Earlier this month, Australian Prime Minister, Anthony Albanese, declared that the Labor government would be taking “strong and decisive actions” to curb gambling advertisements – a move that he explained was aimed at protecting young and vulnerable audiences.
However, the latest report published by the OIA found that the proposed partial ban would only reduce the amount that bettors wagered by 0.8% each year.
In the analysis, OIA also outlined a proposal which assessed the impact of a complete ban on gambling advertising.
The report read: “AGRC’s research found that total yearly wagering expenditure would decline by $109.5m (1.4%) if a full ban was implemented. The department is not able to estimate the decline in state and territory revenue at this time.”
The impact analysis went one step further, explaining that a full ban would have a “higher net benefit” for Australians, but this would be offset by “a significant financial burden on industry which would impact Australia’s grassroots sport and media industry”.
It’s been a long time coming
Prime Minister Albanese has been mulling over further restrictions on gambling advertisements for quite some time, with this latest crack-down gaining cross-party support and the backing of a range of community groups in Australia.
A parliamentary report published in 2023, generally known as the Murphy report after the late MP who penned it, Peta Murphy, made 31 recommendations for regulatory reform in Australia. One of the flagship recommendations was a ban on gambling advertising, but the government’s slow progress on implementing these measures, and other Murphy report measures for that matter, has been a point of frustration for backbench MPs.
“It’s been a point of criticism for Albanese and his management of Labor ranks,” said Ted Menmuir, SBC Media’s Editor-at-Large, on the iGaming Daily podcast this week.
“I think in 2026 it was make or break in terms of which direction he would take, and how he would stamp his resolutions on gambling advertising. We saw it come out this weekend.”

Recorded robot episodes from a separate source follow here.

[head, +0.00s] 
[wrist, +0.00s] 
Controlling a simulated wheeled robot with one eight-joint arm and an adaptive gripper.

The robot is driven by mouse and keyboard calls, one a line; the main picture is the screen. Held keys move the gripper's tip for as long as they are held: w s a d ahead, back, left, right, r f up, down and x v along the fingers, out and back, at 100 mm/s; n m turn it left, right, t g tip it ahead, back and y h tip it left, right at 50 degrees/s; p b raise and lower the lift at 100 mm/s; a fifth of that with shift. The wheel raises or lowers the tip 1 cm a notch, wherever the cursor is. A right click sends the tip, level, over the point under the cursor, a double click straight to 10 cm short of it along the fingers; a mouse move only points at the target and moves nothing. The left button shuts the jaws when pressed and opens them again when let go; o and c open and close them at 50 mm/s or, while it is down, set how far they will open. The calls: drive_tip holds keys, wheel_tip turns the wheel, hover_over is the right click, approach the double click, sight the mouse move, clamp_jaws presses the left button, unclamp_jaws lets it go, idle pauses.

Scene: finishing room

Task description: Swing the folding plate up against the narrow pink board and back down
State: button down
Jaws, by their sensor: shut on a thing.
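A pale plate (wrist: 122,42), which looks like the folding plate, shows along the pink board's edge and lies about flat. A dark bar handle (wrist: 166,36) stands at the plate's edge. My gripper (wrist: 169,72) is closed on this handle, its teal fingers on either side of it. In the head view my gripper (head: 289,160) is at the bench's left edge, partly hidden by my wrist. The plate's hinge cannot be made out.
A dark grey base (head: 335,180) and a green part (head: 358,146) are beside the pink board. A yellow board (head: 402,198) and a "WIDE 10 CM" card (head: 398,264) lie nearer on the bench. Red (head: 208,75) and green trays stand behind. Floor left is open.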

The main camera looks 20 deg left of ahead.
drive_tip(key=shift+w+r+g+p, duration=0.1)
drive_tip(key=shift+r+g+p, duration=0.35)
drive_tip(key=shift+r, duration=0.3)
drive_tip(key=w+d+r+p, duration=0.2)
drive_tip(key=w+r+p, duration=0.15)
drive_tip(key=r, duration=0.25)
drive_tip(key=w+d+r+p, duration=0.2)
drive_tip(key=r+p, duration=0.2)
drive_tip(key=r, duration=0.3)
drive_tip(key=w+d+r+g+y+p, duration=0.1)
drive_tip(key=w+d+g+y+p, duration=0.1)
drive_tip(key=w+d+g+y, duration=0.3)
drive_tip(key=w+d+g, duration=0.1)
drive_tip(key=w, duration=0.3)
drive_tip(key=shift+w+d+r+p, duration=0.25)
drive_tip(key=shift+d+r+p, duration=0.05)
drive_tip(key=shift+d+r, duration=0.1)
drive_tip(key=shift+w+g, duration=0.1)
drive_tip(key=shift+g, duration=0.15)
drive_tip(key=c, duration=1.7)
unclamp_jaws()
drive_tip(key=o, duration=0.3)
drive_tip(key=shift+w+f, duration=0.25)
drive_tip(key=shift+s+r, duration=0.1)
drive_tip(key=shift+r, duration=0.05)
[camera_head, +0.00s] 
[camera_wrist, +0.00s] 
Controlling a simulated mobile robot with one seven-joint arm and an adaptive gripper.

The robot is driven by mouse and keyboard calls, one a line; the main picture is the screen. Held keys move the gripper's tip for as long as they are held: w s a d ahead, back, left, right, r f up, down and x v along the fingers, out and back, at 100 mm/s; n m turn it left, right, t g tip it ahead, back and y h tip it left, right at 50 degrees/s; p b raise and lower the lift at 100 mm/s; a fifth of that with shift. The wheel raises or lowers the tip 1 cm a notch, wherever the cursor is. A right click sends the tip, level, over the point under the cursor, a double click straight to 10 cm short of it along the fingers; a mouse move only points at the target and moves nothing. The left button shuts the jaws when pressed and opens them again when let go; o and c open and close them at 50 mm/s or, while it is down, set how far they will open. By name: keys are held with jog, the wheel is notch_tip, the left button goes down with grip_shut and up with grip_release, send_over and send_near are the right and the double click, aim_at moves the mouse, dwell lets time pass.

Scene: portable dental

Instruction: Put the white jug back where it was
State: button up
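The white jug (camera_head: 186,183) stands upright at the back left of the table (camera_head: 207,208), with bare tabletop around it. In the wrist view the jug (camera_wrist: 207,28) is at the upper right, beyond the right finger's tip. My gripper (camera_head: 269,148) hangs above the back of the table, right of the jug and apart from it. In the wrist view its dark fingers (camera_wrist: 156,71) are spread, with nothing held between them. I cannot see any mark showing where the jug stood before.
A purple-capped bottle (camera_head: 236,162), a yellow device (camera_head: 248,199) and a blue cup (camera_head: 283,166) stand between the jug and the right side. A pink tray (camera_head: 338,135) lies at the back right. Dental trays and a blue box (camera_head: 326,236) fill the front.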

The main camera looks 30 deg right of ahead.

The government’s new set of restrictions stop short of a complete ban, however. Instead, the measures proposed by Albanese will be centred around five core restrictions: broadcast TV limits, live sport blackout, radio watershed, digital controls and sporting environment bans.
Restrictions will also be placed on the use of celebrities and professional athletes in gambling promotions, as well as the use of “odds-style” advertisements.
In a speech made to the National Press Club earlier this month, Albanese explained that the new restrictions are part of the government’s commitment to “getting the balance right” on gambling advertisements.
He added: “Letting adults have a punt if they want to, but making sure our children don’t see betting ads everywhere they look.”
On the surface, the OIA report confirms this need for a balance, with the changes expected to “deliver a meaningful reduction in wagering advertising exposure” across Australia.
A wide-reaching effect
While a partial ban comes as no surprise, the decision has received something of a backlash from industry stakeholders. At the time, Responsible Wagering Australia (RWA), a trade association, slammed the curbs on advertising as being “draconian”, holding the potential for the government to set a “dangerous precedent”.
“This announcement, with no heads-up and no genuine consultation, is a real kick in the guts for the industry,” RWA Chief Executive, Kai Cantwell, said at the time of the announcement last week.
“This sets a dangerous precedent. Today it’s gambling advertising, tomorrow it’s alcohol, then it’s sugary drinks, fast food, critical minerals and who knows what else comes next.”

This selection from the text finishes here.